### REQUIRED WORK
Copy out every line that contains the word "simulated".

### MATERIAL PROVIDED
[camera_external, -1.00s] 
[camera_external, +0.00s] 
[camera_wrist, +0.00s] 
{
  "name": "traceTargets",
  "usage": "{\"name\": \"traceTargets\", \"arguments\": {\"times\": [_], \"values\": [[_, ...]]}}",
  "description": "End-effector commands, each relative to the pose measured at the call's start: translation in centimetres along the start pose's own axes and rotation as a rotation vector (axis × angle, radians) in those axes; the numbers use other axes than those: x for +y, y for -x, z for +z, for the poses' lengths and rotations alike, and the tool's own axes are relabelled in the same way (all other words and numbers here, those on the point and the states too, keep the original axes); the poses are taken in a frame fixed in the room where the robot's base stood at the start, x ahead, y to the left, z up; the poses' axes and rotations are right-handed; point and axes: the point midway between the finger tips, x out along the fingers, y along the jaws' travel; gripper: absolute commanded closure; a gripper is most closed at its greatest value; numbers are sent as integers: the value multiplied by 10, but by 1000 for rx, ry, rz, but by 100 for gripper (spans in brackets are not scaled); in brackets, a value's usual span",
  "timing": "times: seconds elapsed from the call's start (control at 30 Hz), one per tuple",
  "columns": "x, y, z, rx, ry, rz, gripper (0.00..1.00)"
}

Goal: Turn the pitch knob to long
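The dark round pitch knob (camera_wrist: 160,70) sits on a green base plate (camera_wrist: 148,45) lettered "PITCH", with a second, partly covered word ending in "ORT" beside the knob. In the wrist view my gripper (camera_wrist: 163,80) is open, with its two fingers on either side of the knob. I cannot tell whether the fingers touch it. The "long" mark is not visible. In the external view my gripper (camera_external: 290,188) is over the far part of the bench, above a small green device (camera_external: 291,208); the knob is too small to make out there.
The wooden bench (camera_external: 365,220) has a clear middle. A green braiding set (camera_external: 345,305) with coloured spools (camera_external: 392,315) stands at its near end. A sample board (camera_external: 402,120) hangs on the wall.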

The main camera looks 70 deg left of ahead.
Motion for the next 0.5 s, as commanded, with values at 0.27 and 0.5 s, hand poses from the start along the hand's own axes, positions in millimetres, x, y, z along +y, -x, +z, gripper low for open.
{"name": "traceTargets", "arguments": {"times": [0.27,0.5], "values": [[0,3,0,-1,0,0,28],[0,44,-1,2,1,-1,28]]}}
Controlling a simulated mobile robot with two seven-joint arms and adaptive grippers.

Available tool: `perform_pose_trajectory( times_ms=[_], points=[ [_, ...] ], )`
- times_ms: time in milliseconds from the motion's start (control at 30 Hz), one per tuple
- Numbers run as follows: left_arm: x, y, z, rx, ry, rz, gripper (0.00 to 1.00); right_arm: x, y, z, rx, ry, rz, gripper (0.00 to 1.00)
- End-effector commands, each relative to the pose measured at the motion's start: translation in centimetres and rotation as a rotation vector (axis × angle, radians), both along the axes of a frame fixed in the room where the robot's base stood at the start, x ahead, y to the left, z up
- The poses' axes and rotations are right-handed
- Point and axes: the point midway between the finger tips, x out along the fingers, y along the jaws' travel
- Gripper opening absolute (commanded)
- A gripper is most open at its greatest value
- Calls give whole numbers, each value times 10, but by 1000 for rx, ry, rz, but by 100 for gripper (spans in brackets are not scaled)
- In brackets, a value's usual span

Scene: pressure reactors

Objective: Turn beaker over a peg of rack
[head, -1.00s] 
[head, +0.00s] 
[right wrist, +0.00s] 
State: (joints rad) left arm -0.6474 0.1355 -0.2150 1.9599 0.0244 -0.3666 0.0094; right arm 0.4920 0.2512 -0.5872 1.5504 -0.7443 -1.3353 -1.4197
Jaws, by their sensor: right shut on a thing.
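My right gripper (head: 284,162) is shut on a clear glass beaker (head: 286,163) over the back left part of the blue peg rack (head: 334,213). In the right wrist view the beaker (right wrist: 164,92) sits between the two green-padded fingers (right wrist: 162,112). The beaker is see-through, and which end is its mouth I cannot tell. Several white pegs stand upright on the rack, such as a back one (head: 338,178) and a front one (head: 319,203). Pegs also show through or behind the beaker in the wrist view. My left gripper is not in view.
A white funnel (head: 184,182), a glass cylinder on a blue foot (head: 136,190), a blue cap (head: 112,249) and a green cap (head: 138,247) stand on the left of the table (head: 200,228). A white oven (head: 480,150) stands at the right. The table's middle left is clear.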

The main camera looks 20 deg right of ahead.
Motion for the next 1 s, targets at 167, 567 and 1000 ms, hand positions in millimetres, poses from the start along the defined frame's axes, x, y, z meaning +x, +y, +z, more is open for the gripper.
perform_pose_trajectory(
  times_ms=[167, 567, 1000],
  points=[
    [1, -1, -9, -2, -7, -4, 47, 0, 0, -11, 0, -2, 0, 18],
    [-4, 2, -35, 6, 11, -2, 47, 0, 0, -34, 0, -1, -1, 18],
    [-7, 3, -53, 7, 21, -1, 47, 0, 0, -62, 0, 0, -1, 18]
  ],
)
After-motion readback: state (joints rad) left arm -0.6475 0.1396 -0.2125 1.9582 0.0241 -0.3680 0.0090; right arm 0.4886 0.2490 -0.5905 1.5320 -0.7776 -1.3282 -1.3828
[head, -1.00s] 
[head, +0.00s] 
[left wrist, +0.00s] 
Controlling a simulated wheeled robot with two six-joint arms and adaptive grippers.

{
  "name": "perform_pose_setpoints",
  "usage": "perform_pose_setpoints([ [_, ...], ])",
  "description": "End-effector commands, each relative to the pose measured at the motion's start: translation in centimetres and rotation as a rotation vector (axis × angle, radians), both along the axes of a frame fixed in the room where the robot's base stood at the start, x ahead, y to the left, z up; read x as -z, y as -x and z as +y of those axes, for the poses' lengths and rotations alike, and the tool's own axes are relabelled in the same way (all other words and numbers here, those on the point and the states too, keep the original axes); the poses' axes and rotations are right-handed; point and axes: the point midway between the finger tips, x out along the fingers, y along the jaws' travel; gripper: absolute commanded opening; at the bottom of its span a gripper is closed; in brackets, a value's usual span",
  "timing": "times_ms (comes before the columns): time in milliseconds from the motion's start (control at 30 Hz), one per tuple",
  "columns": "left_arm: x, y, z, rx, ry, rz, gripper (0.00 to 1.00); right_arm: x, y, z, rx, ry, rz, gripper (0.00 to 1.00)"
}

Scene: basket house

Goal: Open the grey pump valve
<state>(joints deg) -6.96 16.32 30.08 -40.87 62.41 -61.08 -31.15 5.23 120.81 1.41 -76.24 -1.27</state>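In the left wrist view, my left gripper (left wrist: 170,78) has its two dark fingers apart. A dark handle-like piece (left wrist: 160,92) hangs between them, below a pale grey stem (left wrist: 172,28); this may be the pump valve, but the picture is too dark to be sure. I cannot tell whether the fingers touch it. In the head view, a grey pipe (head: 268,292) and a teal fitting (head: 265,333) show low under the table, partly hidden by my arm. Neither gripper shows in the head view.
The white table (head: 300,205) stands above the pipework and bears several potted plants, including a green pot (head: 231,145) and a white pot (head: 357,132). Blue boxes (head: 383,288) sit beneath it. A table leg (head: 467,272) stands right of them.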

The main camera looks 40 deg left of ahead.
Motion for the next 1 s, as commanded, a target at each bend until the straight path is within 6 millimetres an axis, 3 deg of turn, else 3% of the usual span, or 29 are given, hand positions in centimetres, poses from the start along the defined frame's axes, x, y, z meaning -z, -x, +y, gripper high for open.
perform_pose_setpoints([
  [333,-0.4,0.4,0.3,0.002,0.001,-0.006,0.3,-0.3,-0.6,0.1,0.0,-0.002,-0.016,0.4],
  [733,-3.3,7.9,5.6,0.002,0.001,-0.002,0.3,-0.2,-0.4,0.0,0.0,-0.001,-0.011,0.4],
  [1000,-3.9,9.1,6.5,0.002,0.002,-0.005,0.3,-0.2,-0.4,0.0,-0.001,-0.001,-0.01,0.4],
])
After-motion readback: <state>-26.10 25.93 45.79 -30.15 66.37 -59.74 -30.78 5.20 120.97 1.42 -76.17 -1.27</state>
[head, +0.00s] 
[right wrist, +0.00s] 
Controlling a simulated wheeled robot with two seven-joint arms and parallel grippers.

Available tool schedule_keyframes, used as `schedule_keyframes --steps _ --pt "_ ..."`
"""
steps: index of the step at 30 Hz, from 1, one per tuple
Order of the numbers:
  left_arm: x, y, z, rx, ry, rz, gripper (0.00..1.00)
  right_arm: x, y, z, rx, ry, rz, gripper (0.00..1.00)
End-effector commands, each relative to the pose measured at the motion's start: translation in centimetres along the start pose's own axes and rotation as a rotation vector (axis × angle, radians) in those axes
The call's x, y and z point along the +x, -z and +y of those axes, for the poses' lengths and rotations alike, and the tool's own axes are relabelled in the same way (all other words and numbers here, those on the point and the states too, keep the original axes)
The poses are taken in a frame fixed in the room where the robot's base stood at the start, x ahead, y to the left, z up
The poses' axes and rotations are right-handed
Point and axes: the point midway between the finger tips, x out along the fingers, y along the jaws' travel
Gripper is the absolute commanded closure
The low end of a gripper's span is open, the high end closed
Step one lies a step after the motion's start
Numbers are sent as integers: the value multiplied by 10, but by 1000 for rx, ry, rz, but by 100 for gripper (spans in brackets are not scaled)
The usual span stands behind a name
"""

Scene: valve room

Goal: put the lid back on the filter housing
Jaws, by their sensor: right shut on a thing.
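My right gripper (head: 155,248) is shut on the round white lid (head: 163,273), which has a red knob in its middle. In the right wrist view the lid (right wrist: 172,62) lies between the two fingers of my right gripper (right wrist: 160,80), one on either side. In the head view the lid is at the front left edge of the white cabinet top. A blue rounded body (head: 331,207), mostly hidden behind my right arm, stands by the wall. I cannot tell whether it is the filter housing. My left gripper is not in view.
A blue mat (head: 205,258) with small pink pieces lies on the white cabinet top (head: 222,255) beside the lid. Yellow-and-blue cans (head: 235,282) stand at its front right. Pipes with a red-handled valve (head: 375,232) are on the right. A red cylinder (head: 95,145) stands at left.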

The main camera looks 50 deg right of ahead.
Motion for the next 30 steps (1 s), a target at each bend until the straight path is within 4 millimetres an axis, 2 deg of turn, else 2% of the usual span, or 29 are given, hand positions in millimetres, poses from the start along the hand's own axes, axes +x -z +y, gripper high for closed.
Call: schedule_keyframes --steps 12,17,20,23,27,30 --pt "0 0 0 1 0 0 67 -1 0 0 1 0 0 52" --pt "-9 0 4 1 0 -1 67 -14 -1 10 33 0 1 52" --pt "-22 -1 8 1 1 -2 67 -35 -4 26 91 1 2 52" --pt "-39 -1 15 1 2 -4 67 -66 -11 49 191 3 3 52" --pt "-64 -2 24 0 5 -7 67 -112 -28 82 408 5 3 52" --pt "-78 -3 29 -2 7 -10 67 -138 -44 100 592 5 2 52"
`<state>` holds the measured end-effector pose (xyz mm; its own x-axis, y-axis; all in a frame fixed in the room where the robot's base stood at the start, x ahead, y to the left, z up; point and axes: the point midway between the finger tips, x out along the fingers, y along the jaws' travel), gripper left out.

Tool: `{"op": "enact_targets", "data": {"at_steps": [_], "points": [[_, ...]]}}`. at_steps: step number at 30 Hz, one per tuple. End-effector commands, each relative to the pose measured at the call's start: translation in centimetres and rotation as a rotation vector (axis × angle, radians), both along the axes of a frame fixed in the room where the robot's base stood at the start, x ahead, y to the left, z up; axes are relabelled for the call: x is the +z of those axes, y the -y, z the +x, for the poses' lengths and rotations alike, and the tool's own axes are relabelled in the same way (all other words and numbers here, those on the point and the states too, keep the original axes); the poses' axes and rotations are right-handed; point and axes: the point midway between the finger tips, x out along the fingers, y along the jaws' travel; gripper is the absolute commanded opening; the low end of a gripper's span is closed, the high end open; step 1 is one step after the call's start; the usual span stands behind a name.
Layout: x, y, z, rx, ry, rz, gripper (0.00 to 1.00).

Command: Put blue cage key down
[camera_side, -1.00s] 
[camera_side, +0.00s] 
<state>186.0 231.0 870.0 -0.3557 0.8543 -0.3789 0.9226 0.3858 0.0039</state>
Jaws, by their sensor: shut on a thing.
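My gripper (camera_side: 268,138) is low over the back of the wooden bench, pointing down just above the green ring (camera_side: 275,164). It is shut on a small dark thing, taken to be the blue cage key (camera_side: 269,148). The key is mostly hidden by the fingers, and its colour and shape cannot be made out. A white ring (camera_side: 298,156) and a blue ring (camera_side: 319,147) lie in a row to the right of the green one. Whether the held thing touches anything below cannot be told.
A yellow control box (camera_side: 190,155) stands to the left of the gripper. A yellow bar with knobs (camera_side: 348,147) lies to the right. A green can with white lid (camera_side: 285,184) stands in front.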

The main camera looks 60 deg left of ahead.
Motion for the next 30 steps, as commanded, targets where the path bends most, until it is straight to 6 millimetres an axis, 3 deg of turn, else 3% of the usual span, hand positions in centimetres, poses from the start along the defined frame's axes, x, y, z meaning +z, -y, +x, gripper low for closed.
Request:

### THE SOLUTION
Controlling a simulated mobile robot with two seven-joint arms and adaptive grippers.
Controlling a simulated wheeled robot with two six-joint arms and adaptive grippers.
Controlling a simulated wheeled robot with two seven-joint arms and parallel grippers.

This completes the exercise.